The Canyon was the same glowing caldron of reds and dusky purple that
I remembered from earlier trips, changing shades and hues with the dying
sunlight. It is probably impossible to take a bad picture of the Canyon.
At the North Rim we checked into the lodge, ate, and hit the sack, suspecting
that four a.m. would come early. It did. We saddled up in chilly darkness,
had breakfast, and hoofed it toward the trail head. The last day would
be a climb of 5000 vertical feet, so we kept our packs light at about
thirty pounds.
Going down, you don't see the Canyon. The trail descends through a
narrow side-canyon, a crevice, so that you find yourself traversing
vast walls that loom above and fall away to depths that an acrophobe
would not want to contemplate. The rock face varies from green to tan
to brown, weathered by thousands of years of wind and rain. You walk
for hours in a huge shaded silence. The thought inevitably comes that
you are in the presence of something above your pay-grade. The Canyon
was old when whatever partial molar and fragment of jawbone, thought
to be our ancestor, was gnawing bones in the perplexity of too much
skull and not enough content. It will be around when we are long gone.

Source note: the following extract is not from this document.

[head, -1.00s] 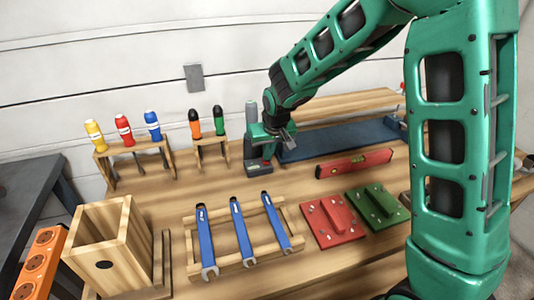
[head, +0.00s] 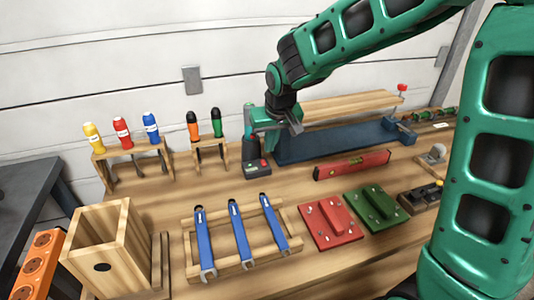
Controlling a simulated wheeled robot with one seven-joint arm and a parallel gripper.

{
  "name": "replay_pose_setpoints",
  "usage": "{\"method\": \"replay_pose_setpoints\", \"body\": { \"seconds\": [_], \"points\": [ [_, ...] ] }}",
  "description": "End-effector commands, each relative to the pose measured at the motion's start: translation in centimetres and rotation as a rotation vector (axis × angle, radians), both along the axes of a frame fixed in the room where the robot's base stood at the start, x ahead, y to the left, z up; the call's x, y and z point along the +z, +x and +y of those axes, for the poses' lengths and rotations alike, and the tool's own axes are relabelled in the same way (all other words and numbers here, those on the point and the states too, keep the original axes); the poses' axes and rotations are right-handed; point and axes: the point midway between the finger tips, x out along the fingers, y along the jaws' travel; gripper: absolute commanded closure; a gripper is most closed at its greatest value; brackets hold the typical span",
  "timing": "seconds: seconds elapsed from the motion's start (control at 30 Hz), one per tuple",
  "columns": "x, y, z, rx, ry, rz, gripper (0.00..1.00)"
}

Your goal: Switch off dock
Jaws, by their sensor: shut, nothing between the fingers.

I doubt that we will be missed.
In my wandering years I passed through the South Rim, I forget just
when or why. Hitchhiking by its nature is anecdotal: You remember people
and places, but not how they are connected. At a place on the rim that
did not seem much traveled, I climbed down a face that was exposed enough
that I probably shouldn't have done it. Falls tend to be long in the
Canyon. In the rock face I found a small chamber, hollowed out I thought
by hands. It was deep enough to escape both weather and detection, and
did not look natural.
I sat in it for some time and surveyed the Canyon, which wasn't doing
anything. Since then I have wondered whether anyone else had been there
since some Indian, for whatever reason, had sat where I was sitting,
and watched for… what?
We continued down. A cold stream ran along the trail much of the way,
tumbling and splashing and seeming to enjoy itself mightily. When the
urge hit we sat in it, buck nekkid if we chose, until the heat of the
trail had dissipated. If life gets better, I'm unaware of it.
The lodge and campground of Phantom Ranch at the bottom were, like
everything in the Canyon, well run and full of good people. Long-haul
backpackers are extraordinarily convivial and decent. I don't know why.

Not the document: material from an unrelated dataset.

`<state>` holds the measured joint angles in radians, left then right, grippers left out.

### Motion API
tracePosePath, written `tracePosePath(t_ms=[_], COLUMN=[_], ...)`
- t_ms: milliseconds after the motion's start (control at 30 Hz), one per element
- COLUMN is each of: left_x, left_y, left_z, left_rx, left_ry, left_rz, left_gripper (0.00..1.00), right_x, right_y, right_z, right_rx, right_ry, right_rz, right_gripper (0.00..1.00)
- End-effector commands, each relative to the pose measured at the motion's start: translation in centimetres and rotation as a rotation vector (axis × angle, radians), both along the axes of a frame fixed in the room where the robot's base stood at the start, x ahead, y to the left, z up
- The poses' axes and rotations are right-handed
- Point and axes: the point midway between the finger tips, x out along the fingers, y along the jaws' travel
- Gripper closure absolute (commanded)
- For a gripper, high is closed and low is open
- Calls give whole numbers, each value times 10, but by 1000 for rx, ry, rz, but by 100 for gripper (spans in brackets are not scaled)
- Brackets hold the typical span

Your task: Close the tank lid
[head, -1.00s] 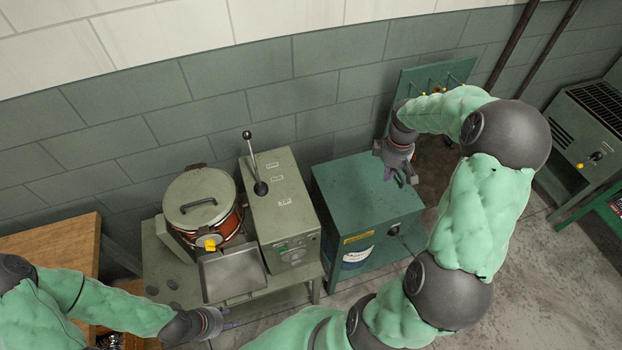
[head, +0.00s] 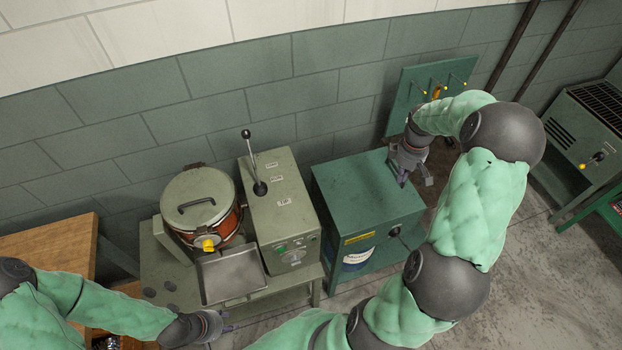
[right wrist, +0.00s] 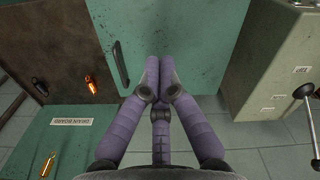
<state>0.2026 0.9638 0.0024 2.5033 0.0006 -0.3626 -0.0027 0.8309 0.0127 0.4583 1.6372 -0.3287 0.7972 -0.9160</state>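The green box-shaped tank (head: 345,185) stands against the wall right of centre, and its top looks flat and level. I cannot tell if its lid is fully down. In the right wrist view its green top (right wrist: 195,40) fills the upper middle, with a dark handle (right wrist: 119,62) near its left edge. My right gripper (head: 404,180) is over the tank's right rear part. Its fingertips (right wrist: 159,62) are drawn together with nothing between them; contact with the top is unclear. My left gripper (head: 222,325) is low at left, in front of the bench, its fingers too small to judge.
Left of the tank is a grey-green machine (head: 280,215) with an upright lever (head: 252,160). Beside it are a lidded round pot (head: 199,196) and metal tray (head: 232,273). A drain board (head: 410,95) with pegs hangs behind my right gripper.

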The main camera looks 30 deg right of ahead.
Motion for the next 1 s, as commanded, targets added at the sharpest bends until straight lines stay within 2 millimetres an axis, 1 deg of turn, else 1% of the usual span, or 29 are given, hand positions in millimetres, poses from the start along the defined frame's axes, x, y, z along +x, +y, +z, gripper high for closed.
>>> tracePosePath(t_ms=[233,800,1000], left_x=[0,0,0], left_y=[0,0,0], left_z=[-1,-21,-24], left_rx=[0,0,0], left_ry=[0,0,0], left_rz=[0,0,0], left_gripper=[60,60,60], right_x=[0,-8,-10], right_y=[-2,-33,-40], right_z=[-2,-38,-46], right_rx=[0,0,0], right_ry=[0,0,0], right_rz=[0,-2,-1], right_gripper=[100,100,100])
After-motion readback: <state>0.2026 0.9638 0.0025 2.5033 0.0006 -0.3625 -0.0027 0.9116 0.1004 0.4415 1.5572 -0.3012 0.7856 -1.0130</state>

They seem to have a better idea than do most of what is important to
them. Those who solo hike the 2000 miles of the Appalachian Trail, as
several of these had, tend to be self-contained and able to fend for
themselves. We ran into a couple of Chinese nurses from San Francisco
and an Australian gal and her boyfriend to pal around with. They confirmed
me in my liking for both Chinese and Australians.
We were booked for two nights at Phantom. The next morning Rob and
I did a twelve-miler up the Kaibab Trail, across the plateau on the
Tonto, and down Bright Angel. The climb out the next day would be a
serious day's walking. We wanted our legs to be ready for it. Besides,
we're crazy. For hours we went across rolling empty pink country, immense,
pocked with blue-gray vegetation like frozen mortar bursts. A shriveled
creek provided water and shade for lunch. Except for us and one idiot
who had gotten lost--you can die in the desert---the world was deserted.
I decided that if God hadn't created the Canyon, he missed a good
chance.
To be on the safe side we began the climb out at first light. Rob
and I had a long history of week-long up-and-down hikes through the
mountains of the East, with substantially heavier packs, but this was
going to be pure, steady, serious ascent. We wanted to get the jump
on it. The store on the South Rim carried a book called something like
Death in the Canyon, of which there are some. I'm told that most
involve out-of-shape people who proceed to cash in because of heart
attacks and heat stroke. Still, it is wise to respect the geography.
It was a hump, but not a killer. A major help were Leki poles, now
almost universal in the back country. Their virtues are hard to quantify,
but they improve balance, avoided twisted ankles, and shift muscular
effort to your shoulders. You go faster. As we ascended above the level
of the plateau we found ourselves on endless sunny switchbacks overlooking
the whole gaudy basin. The walls of the Canyon have well-marked strata.
You measure your progress by which of them you have put below you.
It was a splendid trip. If you have the chance, do it.